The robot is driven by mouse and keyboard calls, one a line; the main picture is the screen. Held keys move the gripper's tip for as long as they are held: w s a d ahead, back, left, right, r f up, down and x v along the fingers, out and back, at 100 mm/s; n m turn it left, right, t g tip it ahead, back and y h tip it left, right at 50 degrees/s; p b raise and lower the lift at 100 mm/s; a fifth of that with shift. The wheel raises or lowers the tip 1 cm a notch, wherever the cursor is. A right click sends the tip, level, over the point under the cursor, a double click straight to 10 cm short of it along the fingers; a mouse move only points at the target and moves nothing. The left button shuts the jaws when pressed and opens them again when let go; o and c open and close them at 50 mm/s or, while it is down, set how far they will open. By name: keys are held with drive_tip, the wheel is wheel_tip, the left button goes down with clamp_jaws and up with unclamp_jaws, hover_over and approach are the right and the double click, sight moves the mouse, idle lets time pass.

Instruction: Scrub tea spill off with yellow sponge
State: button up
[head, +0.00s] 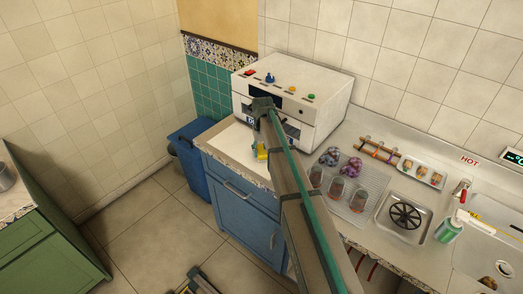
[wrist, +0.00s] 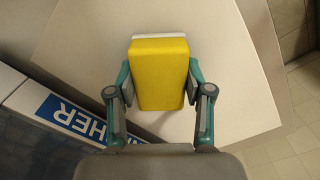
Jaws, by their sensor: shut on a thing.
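The yellow sponge (wrist: 160,75) with a white layer on its far edge sits between the two fingers of my gripper (wrist: 161,88) in the wrist view. The fingers press on its left and right sides, so the gripper is shut on it. A pale, flat surface (wrist: 90,45) lies beneath; I cannot tell whether the sponge touches it. In the head view a small part of the sponge (head: 261,152) shows beside my arm, over the white surface (head: 232,140) at the counter's left end. No tea spill is visible; the sponge and arm hide part of that surface.
A white appliance (head: 310,105) with coloured knobs stands right behind the sponge; its lettered edge (wrist: 75,118) is close at left in the wrist view. A drying rack (head: 375,190) with glasses, a burner (head: 405,215) and a sink (head: 490,240) lie right. The counter's edge (wrist: 262,50) is near.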

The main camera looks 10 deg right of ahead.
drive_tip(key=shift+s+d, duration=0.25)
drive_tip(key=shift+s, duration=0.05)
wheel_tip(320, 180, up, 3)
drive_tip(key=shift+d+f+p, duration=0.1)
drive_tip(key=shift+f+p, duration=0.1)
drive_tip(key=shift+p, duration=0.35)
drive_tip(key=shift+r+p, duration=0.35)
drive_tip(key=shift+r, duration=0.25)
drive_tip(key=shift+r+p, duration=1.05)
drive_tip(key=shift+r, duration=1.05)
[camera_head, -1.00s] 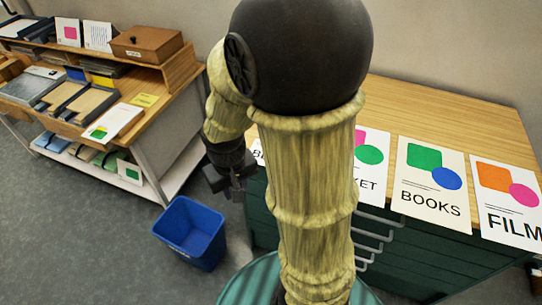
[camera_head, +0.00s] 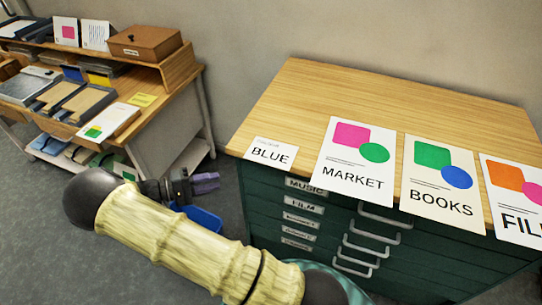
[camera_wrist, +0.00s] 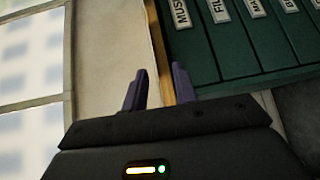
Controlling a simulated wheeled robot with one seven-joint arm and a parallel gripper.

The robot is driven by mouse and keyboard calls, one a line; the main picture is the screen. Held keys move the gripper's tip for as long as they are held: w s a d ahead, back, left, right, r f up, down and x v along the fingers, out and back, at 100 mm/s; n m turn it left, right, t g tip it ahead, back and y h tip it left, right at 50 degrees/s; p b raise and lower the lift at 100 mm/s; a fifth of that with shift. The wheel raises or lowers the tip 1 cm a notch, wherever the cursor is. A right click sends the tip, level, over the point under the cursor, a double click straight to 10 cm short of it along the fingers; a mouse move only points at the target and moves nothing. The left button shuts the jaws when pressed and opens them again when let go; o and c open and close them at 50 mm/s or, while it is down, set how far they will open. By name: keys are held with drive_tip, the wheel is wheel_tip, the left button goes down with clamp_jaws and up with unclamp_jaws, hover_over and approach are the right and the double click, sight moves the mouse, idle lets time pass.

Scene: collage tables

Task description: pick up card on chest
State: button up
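The green drawer chest (camera_head: 385,225) has a wooden top. A small white card reading BLUE (camera_head: 270,153) lies flat at the top's front left corner. Larger sheets reading MARKET (camera_head: 350,170), BOOKS (camera_head: 438,185) and a partly cut-off FILM (camera_head: 516,197) lie to its right along the front edge. My gripper (camera_head: 205,183) is left of the chest's front, apart from the cards and above the blue bin. In the wrist view, my gripper (camera_wrist: 159,88) has its two fingers apart with nothing seen held; the drawer fronts (camera_wrist: 240,40) show beyond it. No card is clearly identifiable there.
A blue bin (camera_head: 203,217) stands on the floor between the chest and the desk (camera_head: 160,120). The desk carries a brown box (camera_head: 145,43), trays and papers. Drawer handles (camera_head: 370,238) stick out from the chest. The back of the chest top is clear.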

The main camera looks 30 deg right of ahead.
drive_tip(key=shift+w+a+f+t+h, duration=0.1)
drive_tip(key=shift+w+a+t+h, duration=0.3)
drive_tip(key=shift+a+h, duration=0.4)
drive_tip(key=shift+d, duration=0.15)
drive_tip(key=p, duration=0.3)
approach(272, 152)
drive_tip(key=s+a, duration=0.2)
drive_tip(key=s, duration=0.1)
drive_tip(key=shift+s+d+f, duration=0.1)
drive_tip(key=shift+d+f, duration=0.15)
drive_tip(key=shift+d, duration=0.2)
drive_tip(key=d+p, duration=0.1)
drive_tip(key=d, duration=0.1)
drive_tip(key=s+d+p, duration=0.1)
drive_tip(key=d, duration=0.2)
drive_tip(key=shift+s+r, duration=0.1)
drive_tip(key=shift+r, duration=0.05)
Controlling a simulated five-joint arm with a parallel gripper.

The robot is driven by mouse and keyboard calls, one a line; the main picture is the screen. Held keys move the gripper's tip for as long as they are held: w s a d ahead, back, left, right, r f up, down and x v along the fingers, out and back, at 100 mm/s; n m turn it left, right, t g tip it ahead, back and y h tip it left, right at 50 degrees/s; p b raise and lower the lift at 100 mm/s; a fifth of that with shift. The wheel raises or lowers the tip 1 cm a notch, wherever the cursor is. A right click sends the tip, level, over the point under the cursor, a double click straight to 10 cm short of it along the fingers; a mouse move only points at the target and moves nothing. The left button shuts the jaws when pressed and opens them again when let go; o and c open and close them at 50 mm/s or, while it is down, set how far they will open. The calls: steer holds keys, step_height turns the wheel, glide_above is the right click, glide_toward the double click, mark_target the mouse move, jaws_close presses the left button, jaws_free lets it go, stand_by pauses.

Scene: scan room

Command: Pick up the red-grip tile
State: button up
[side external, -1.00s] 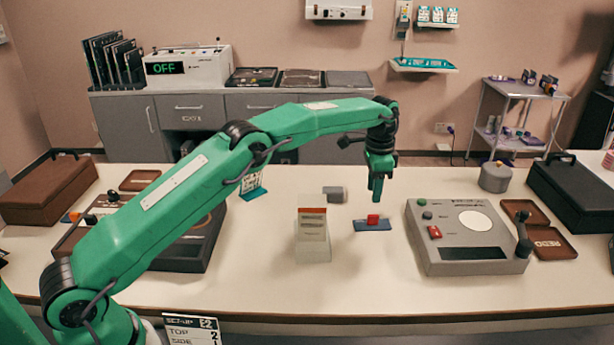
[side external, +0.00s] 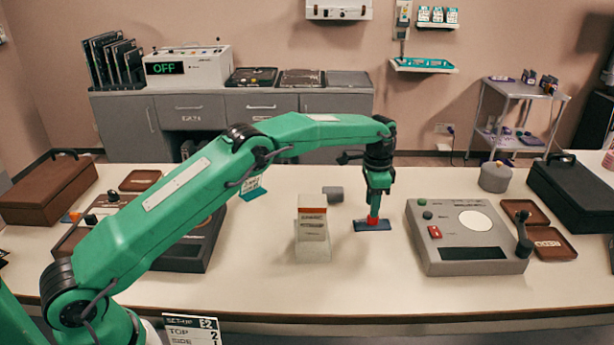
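The red-grip tile (side external: 372,225) is a flat blue tile with a small red grip on top. It lies on the table in the middle, between a pale block holder and a grey console. My green gripper (side external: 374,212) points down right over the tile, with its fingertips at the red grip. The fingers partly cover the grip. I cannot tell whether they are open or shut on it. The tile appears to rest on the table.
The pale holder with a red-topped piece (side external: 312,230) stands just left of the tile. A small grey cylinder (side external: 333,194) is behind. The grey console (side external: 468,236) with buttons and a lever is to the right. The table (side external: 350,290) is clear in front.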

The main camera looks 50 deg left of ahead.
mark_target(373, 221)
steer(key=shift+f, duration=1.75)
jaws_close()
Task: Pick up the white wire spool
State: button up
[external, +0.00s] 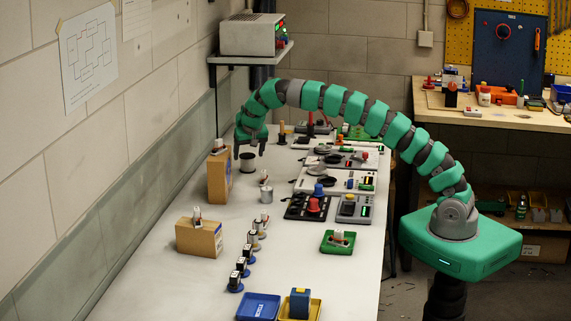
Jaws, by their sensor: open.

=== What is being asked ===
Among the entries, how many lines contain the string "Task"? Give the number without anything else.

=== Complete answer ===
2